The CRC was established in 2011, with the following terms of reference
1. Examine the present national copyright legislation and identify any areas that are perceived to create barriers to innovation.
2. Identify solutions for removing these barriers and make recommendations as to how these solutions might be implemented through changes to national legislation.
3. Examine the US style ‘fair use’ doctrine to see if it would be appropriate in an Irish/EU context.
4. If it transpires that national copyright legislation requires to be amended but cannot be amended (bearing in mind that Irish copyright legislation is bound by the European Communities Directives on copyright and related rights and other international obligations), make recommendations for changes to the EU Directives that will eliminate the barriers to innovation and optimise the balance between protecting creativity and promoting and facilitating innovation.Its recommendations are summarised as -
The centerpiece recommendations relate to the establishment of a Copyright Council of Ireland and specialist intellectual property tracks in the District and Circuit Courts, and to the introduction of tightly-drawn exceptions for innovation, fair use, and very small snippets of text in the context of online links. The position of rightsowners will be improved, by recommendations to extend remedies, technological protection measures, and rights management information. Furthermore, photographers in particular will benefit from the recommendation that copyright protection for metadata be strengthened.
The position of copyright users will also be improved, by recommendations to introduce the full range of exceptions permitted by EU law, including formatshifting, parody, education, disability, and heritage, as well as related exceptions for non-commercial user-generated content and content mining. Furthermore, copyright deposit libraries, in particular, will benefit from the recommendation that the existing legal copyright deposit provisions be extended to digital publications.
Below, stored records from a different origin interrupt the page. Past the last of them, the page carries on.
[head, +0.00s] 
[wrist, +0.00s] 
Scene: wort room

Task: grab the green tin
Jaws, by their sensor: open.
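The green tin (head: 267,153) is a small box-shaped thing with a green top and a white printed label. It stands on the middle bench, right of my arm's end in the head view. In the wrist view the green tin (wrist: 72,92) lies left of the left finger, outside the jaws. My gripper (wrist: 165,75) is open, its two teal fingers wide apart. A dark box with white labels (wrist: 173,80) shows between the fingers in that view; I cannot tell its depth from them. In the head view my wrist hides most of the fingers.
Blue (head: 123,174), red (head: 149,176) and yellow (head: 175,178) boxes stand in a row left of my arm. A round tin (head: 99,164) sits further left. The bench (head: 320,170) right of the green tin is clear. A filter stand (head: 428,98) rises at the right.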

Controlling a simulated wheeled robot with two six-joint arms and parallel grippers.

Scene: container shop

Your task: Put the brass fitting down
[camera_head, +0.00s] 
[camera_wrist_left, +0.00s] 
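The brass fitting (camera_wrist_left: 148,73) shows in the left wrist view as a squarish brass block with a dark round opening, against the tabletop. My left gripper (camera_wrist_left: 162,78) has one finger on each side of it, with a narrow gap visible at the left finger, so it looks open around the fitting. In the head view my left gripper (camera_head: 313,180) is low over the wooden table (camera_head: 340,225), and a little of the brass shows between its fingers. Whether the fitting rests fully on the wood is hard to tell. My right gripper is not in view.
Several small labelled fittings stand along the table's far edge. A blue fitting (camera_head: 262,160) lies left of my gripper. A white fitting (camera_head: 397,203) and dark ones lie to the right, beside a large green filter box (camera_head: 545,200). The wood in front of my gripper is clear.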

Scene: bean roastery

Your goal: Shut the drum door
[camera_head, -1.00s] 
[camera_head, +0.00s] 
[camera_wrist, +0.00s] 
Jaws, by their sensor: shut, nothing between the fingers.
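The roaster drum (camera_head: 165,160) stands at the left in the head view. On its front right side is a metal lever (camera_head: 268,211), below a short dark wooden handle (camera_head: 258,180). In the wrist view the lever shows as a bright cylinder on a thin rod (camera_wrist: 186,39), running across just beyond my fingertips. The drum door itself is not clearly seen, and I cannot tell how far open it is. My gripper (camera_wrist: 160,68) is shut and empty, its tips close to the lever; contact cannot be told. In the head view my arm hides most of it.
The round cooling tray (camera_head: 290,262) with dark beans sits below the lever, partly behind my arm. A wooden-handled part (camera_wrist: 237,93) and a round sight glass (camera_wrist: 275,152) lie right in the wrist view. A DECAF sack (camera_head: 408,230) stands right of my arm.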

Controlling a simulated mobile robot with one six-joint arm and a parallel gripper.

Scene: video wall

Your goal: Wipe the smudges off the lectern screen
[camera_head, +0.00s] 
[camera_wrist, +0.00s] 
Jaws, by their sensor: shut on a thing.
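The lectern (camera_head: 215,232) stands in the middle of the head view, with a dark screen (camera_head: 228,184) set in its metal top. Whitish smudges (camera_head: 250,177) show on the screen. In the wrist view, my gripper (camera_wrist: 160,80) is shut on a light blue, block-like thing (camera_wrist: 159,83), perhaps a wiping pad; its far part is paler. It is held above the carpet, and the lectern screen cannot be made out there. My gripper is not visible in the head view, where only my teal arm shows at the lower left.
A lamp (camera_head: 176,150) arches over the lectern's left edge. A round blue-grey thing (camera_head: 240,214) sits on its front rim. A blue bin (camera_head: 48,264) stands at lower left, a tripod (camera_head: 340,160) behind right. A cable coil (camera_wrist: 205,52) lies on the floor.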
Finally, all users will benefit from a comprehensive recommendation that any contract term which unfairly purports to restrict an exception permitted by the Act should be void.
Copyright Council of Ireland
A central recommendation is the formation of a Copyright Council of Ireland, as an independent self-funding organisation, created by the Irish copyright community, recognised by the Minister, and supported and underpinned by clear legislative structures provided (section 3 of Bill; and the Schedule). This should be based on principal objects that ensure the protection of copyright and the general public interest as well as encouraging innovation; and it should have a broad subscribing membership and a Board drawn widely from the Irish copyright community. It should provide education and advice on copyright issues, advocate both nationally and internationally for developments in copyright policies or procedures, and work towards solutions on difficult copyright issues. It should be able to establish a Digital Copyright Exchange (to expand and simplify the collective administration of copyrights and licences), a voluntary alternative dispute resolution service (to meet the need for an expeditious dispute resolution service outside the court system), and an Irish Orphan Works Licensing Agency (to provide a solution to the problem of orphan works).
The Courts and the Controller
In parallel, we recommend that the Small Claims procedure in the District Court be extended to include intellectual property claims up to the value of the standard limit of the District Court’s jurisdiction, and that a specialist intellectual property court also be established in the Circuit Court (section 4 of the Bill). We also recommend that the Controller of Patents, Designs and Trade Marks be renamed the Controller of Intellectual Property (section 5 of the Bill). Moreover, we strongly recommend that these new Courts and the Controller’s Office be properly resourced. If they are not, all of this new architecture will be for naught. In these new structures, it will still be for the Minister to make policy, for the Controller to implement that policy and to regulate and administer the State’s formal intellectual property infrastructure, for the Council to provide education and advice and to run its various services, and for the Courts to provide ultimate resolution of disputes.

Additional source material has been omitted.